The intrepid EdWeek bloggers Alyson Klein and Stephen Sawchuk caught a passage in President Obama’s latest budget proposal that would require states to, “develop a definition of ‘effective teacher’ that is based in significant part on student learning, and to put in place a system that links the academic achievement and growth of students to their teachers and school leaders.” This would complete the gradual progression from requiring a student-teacher data link in any education database that receives federal funding (the 2007 America COMPETES Act), the the State Fiscal Stabilization Fund’s assurance around teacher evaluation metrics and results, and the Race to the Top Grant precluding any state with a teacher-student firewall and insistence that teacher evaluations include student growth as a “significant” component.
This should not be seen as an entirely new policy, but one that’s been developing for at least the last three years.
The research behind using growth scores (the academic gains between two years of standardized tests) as a teacher evaluation metric is young but improving rapidly. In December, Dan Goldhaber and Michael Hansen released a paper for the Center for Reinventing Public Education looked at what would happen if teacher tenure decisions were based entirely off value-added scores. That is, after teachers had a couple years experience and were up for lifetime tenure, could a district accurately cut off the bottom 25 percent of teachers and improve their workforce?
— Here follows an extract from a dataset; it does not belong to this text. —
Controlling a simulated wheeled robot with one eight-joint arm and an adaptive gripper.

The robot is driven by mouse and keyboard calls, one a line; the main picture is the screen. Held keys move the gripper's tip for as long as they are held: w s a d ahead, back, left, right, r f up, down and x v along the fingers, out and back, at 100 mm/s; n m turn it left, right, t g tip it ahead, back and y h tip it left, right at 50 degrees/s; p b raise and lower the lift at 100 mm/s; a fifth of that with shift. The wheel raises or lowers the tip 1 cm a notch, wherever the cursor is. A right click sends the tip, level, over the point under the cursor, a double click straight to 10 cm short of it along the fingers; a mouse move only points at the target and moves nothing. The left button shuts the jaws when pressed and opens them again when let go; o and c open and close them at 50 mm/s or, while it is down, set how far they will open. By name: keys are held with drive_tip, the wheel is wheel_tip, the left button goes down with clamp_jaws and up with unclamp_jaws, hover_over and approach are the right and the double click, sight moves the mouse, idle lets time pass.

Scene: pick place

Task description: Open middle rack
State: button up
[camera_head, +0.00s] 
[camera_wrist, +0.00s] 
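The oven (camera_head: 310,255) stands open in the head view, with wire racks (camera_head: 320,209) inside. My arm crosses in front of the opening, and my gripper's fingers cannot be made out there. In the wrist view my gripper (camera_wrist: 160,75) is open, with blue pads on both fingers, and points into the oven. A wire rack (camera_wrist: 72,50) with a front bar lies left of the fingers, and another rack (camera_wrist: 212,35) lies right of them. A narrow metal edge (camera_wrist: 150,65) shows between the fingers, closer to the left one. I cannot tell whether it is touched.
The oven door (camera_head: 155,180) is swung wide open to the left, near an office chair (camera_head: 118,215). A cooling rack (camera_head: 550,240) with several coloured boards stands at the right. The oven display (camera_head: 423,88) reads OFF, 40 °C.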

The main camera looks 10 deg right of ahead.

The answer is a qualified yes.
First, the qualifications. The authors focused their paper by looking at value-added measures for teachers who could be accurately linked to students with at least one year of prior math and reading test scores. That limited the pool to almost 20,000 4th and 5th grade teachers observed for up to 11 years for a total of 63,000 observations. *For part of the analysis, they limited the pool even further, to teachers with at least five years of experience in the district, in order to observe the impact of two years of value-added data three years later (the first year after they’ve earned tenure). To enforce tenure rules according to these value-added limitations would obviously only affect a small sub-set of teachers: it would not affect any teacher teaching a grade lower than 4th or higher than 8th and would also exclude any teacher without obvious responsibilities for reading and math results.
These are important qualifications, but, if you can get past them, there are some interesting results. For one, the authors have some nifty graphs showing the growth of teacher effectiveness. As in prior studies, teachers make dramatic gains in effectiveness their first few years, but make only very modest improvements the rest of their career.
Two, differences in teacher effectiveness are wide and persistent across time. This is important, and it means that teachers with 3 years of experience have the same variation as those with 25. You are just as likely to find a great teacher with 3 years of experience as you are a terrible one with 25 years on the job, and vice versa. Other than the first few years, experience does not matter one iota.
Three, and this is the most important one, a teacher’s prior year value-added score is a better predictor of this year’s student’s success than any other teacher factor. That includes experience, whether the teacher holds a Master’s degree, their licensure score, the college they went to, or whether they were fully licensed or not. The value-added model was better than any of these other measures that are commonly used in selection and salary decisions.
Four, rejecting tenure for teachers in the lowest quartile of teacher effectiveness scores after three years on the job would improve a district’s overall teacher quality. In other words, this would not be a random exercise, but one that had some meaningful impact of student lives.
The paper comes with a handful of caveats–the actual improvements could be relatively small statistically, that value-added measures still have questions before being ready for high-stakes personnel decisions, and that any change would affect teacher behavior in ways we cannot predict–but it concludes by reminding readers that, “the results presented here indicate teacher effect estimates are far superior to observable teacher variables as predictors of student achievement, suggesting that these estimates are a reasonable metric to use as a factor in making substantive personnel decisions.”